◆ **YOUR GOAL**
Copy whichever lines contain the string "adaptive".

A block of data:
>>

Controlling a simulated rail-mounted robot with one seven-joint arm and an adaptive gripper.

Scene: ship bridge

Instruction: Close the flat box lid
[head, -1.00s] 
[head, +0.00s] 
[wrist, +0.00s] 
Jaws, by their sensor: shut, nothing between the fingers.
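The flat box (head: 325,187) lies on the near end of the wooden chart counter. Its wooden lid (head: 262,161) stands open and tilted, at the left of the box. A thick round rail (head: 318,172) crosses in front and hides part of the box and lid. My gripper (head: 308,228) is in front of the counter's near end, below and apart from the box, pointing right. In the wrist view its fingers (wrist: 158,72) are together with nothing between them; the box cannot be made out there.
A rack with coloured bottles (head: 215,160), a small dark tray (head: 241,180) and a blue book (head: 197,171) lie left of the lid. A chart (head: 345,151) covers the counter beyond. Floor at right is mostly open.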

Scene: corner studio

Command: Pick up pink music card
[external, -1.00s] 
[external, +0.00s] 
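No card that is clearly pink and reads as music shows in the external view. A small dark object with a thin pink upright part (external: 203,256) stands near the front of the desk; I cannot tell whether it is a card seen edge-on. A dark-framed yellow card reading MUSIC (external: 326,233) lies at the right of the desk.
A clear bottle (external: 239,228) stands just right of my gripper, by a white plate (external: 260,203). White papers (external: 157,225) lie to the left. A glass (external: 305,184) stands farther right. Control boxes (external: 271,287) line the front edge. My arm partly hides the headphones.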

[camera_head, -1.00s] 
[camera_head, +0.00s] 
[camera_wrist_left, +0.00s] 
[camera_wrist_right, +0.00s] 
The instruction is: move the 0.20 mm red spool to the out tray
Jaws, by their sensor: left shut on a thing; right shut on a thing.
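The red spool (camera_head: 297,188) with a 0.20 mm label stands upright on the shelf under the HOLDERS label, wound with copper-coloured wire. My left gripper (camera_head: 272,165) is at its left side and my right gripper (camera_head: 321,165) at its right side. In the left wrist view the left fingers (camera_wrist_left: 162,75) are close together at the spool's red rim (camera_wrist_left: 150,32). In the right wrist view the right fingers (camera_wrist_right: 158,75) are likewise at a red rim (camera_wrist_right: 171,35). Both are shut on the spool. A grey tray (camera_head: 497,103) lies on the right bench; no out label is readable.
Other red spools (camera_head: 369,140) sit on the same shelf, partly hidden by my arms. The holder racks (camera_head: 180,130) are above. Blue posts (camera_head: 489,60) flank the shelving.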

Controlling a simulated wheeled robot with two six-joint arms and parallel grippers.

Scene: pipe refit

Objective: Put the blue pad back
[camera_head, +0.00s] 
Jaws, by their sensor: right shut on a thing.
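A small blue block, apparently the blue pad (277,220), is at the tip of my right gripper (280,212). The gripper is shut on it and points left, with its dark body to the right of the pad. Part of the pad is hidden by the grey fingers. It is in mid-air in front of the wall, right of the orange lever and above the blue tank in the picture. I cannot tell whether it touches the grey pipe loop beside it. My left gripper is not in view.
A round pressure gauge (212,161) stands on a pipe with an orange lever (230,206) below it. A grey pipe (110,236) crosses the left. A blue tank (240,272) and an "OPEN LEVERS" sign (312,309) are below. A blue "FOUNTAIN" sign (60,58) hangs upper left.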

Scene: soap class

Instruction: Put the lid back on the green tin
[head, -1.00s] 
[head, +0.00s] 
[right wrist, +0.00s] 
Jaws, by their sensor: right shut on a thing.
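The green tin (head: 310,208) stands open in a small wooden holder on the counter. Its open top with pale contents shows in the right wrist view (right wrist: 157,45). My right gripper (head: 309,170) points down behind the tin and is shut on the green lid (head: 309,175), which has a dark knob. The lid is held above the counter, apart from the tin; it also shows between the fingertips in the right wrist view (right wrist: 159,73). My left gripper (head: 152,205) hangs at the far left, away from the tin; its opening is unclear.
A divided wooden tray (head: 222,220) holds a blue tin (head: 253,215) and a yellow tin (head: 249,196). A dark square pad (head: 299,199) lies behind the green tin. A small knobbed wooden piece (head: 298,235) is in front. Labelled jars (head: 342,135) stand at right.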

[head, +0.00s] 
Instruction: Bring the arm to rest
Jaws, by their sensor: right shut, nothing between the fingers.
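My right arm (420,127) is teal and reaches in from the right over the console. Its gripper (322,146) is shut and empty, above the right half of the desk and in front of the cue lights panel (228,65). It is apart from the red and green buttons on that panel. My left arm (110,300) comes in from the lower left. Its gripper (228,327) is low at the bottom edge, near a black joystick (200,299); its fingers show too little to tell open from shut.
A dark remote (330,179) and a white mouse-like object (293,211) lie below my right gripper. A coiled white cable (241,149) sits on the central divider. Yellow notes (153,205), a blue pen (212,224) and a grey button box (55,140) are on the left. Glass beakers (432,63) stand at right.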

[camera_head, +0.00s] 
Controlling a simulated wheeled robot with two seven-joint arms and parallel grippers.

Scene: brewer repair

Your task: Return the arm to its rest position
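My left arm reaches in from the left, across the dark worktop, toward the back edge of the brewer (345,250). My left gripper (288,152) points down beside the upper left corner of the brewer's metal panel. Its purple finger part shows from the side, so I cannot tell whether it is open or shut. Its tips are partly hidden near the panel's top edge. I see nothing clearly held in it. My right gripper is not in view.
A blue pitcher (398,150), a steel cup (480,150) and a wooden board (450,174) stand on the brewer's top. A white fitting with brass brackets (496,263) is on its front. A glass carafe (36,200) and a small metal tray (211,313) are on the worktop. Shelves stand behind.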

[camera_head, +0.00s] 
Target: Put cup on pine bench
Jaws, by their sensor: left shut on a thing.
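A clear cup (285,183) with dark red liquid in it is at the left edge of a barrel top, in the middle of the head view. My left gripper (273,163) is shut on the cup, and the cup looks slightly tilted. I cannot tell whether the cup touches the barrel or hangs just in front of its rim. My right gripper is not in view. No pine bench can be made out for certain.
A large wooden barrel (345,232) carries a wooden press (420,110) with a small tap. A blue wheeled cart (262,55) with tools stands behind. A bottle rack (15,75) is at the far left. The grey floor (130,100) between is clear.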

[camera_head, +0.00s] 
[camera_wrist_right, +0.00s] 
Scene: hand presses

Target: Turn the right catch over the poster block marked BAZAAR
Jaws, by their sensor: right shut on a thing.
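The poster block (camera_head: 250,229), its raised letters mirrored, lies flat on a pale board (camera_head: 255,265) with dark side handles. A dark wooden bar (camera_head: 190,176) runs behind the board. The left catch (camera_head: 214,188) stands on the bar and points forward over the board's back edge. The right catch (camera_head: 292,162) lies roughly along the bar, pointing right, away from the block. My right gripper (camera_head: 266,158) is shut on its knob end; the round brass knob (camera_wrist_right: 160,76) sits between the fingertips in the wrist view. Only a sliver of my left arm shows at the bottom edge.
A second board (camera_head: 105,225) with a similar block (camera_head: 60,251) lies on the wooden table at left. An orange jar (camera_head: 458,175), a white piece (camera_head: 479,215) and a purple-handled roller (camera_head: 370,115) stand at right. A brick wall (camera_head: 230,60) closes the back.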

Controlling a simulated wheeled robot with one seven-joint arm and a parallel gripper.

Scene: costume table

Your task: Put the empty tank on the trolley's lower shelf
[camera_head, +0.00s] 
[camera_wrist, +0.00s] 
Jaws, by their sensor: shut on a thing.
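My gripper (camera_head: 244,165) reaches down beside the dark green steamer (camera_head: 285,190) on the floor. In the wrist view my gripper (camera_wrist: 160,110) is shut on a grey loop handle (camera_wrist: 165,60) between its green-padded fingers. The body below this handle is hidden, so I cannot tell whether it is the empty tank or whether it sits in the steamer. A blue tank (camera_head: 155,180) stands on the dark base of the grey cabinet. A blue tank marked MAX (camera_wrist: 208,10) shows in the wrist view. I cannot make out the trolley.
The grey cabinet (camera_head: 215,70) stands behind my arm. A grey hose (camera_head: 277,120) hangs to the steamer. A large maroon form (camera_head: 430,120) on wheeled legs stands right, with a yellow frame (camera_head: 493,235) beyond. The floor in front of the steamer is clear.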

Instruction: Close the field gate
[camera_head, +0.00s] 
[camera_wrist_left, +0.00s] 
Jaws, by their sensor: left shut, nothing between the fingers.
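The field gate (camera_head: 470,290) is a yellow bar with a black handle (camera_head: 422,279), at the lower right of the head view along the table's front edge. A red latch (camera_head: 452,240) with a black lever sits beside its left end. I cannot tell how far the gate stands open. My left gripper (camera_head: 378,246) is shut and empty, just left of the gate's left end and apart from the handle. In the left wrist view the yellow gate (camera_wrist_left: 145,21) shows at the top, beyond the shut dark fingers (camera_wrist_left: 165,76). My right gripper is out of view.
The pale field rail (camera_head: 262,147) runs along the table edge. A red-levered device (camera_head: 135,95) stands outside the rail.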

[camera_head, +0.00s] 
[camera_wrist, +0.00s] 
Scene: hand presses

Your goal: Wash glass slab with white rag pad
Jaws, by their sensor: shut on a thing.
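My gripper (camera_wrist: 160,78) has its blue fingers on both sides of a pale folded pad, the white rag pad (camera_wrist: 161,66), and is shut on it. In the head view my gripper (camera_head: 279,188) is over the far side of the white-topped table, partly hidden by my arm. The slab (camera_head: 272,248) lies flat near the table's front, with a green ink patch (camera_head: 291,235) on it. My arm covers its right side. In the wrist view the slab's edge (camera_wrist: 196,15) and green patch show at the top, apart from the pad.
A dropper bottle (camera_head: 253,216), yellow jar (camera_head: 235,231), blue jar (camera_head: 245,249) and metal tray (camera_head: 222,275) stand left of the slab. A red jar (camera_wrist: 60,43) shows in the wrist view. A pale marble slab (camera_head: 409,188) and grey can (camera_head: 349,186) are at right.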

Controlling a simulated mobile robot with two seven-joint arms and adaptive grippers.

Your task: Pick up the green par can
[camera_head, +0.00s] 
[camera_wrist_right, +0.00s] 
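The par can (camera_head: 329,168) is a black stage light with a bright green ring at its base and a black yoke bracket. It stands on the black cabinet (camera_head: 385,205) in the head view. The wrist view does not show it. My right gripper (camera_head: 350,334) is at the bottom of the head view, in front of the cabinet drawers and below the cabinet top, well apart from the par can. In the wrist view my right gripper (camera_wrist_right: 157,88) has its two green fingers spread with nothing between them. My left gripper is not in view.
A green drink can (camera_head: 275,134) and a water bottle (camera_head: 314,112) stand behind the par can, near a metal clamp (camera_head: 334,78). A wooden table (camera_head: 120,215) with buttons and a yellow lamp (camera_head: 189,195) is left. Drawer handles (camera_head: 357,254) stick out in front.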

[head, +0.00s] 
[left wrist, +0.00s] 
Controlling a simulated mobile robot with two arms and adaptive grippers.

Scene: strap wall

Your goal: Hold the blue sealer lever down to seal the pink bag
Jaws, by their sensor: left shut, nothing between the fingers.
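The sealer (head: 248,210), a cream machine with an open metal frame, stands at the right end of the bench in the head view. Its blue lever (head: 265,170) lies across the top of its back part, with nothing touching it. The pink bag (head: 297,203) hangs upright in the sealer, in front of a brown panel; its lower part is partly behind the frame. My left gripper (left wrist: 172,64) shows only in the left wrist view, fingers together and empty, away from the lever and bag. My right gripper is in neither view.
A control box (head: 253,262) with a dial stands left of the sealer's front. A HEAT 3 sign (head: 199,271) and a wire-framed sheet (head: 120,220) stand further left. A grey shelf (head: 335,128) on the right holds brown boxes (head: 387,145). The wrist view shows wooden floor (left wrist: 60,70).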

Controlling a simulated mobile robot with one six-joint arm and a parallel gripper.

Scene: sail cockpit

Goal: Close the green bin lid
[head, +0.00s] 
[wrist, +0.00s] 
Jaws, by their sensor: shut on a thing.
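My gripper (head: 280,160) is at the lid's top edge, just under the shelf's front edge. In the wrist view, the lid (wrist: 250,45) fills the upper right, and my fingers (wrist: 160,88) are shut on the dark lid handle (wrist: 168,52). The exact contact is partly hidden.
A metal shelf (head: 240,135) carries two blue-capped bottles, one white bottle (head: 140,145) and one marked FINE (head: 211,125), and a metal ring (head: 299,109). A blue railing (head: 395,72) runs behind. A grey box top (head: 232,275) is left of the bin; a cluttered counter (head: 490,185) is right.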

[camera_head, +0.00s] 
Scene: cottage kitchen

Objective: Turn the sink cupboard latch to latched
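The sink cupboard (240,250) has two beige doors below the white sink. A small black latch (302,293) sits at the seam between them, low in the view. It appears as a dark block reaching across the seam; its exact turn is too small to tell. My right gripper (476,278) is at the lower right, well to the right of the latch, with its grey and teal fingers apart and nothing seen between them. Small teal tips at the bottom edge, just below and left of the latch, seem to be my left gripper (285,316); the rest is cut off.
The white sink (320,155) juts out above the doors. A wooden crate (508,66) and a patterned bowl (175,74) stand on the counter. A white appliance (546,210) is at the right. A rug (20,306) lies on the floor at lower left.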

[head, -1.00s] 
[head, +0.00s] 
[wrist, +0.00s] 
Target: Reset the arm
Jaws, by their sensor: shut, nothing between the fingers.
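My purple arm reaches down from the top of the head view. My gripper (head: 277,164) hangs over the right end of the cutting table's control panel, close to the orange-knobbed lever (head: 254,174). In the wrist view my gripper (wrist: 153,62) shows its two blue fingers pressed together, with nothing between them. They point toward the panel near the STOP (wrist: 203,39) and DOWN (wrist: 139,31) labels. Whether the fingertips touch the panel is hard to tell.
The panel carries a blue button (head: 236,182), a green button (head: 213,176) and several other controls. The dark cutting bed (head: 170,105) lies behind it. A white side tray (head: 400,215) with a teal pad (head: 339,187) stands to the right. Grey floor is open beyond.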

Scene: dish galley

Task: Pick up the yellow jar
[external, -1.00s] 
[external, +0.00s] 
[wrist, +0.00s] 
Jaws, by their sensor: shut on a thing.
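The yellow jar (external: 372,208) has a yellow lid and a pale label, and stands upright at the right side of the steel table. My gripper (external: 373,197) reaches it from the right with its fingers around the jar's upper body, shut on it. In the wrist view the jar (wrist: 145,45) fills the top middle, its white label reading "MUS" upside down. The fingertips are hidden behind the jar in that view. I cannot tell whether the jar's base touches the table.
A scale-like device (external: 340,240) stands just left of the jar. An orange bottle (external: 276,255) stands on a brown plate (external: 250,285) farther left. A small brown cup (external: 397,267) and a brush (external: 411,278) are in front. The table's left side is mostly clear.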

<<

◆ **EXPECTED OUTPUT**
Controlling a simulated rail-mounted robot with one seven-joint arm and an adaptive gripper.
Controlling a simulated mobile robot with two seven-joint arms and adaptive grippers.
Controlling a simulated mobile robot with two arms and adaptive grippers.

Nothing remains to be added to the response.